Prayuth told reporters on March 29, referring to Mr. Thaksin.
   "Isn't support for a person who broke the laws and ran away from
the criminal case a wrong thing to do?" Mr. Prayuth said.
   "I can tell you what a new government will look like, we will have
a coalition government but the political party that wins most votes
will be in opposition," said Watana Muangsook, a politician who
belonged to the Pheu Thai ("For Thais") party led by Ms. Yingluck
before Mr. Prayuth seized power.
   "We will have a non-elected prime minister but we are all familiar
with him. This will be around for two consecutive terms, or eight
years," Mr. Watana said in mid-March, according to the Bangkok Post.
   "The key concern of the military junta is to act to ensure that the
Pheu Thai party of Mr.

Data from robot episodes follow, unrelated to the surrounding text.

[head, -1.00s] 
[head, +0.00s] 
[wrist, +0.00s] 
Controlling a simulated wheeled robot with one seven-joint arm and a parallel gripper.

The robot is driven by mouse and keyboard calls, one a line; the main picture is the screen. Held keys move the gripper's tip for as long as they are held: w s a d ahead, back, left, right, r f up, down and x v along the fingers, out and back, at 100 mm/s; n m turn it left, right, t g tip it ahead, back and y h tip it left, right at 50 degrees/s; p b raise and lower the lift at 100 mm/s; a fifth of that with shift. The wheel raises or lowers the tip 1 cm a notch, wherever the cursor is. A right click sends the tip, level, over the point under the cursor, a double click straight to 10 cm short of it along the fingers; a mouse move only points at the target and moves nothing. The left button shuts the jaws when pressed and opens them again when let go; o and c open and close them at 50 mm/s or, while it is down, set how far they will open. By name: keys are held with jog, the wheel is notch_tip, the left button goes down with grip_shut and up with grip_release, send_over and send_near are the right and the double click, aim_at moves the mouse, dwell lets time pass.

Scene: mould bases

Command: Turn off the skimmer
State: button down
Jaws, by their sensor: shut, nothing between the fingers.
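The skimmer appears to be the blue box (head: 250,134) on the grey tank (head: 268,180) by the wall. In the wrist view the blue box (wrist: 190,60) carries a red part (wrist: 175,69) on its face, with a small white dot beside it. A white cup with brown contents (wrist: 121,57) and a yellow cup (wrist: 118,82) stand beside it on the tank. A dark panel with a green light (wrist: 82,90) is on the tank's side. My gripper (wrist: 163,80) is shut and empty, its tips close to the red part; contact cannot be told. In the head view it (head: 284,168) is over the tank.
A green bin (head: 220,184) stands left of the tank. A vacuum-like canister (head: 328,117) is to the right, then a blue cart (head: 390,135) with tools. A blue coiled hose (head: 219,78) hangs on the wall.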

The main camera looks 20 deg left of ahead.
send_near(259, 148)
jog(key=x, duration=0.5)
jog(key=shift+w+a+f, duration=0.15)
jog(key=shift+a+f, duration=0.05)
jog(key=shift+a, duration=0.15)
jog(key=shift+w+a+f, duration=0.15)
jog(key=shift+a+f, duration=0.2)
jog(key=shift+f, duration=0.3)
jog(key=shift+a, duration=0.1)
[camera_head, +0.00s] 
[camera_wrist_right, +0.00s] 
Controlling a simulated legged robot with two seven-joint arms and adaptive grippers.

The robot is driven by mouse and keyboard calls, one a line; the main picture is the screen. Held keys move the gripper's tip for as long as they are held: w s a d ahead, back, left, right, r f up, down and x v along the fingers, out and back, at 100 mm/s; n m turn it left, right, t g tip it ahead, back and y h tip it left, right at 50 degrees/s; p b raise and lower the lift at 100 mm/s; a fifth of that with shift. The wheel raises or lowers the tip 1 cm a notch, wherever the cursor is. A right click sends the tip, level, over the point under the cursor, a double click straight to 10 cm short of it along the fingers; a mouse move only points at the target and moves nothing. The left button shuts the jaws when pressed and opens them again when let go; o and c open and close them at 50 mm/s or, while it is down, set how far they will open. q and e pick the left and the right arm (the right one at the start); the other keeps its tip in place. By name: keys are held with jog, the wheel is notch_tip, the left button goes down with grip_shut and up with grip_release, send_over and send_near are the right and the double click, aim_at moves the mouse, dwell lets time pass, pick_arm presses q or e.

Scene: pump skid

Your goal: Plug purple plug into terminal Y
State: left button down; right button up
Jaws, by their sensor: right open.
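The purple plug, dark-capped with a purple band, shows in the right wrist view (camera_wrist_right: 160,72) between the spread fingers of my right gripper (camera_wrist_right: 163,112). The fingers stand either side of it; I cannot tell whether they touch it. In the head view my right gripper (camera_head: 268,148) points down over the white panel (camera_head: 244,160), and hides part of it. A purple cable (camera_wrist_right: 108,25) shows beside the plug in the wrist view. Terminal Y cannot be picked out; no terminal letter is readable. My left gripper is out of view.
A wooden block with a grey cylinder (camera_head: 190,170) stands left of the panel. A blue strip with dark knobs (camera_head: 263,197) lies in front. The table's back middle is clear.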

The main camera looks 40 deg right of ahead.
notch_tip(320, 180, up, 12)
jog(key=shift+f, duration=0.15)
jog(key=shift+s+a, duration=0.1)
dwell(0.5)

Thaksin Shinawatra can never win a majority,
for as long as he continues to retain his still considerable
popularity," Titipol Phakdeewanich, dean of the Faculty of Political
Science at Ubon Ratchathani University, said in a recent interview.
   "Thailand is simply an autocratic society that occasionally toys
with democracy, or a stop-start democracy that regrettably retreats
into authoritarianism, each decade or so," Mr. Titipol said.
   "The danger is that the prime minister [and] Senate, being
unelected, may not be the persons that the electorate want, and may
carry out actions that they would not have approved of," said
political analyst and former academic Burin Kantabutra in a recent
   "Prayuth has consistently denied other parties opportunities to
voice their concerns or objections to his actions," he said.
   "I think that if Prayuth and the junta successfully pass a
constitution that meets their needs -- not the voters', especially
those of the Red Shirts -- tensions will keep rising and there may be
another coup d'etat in the next few years," Mr. Burin said.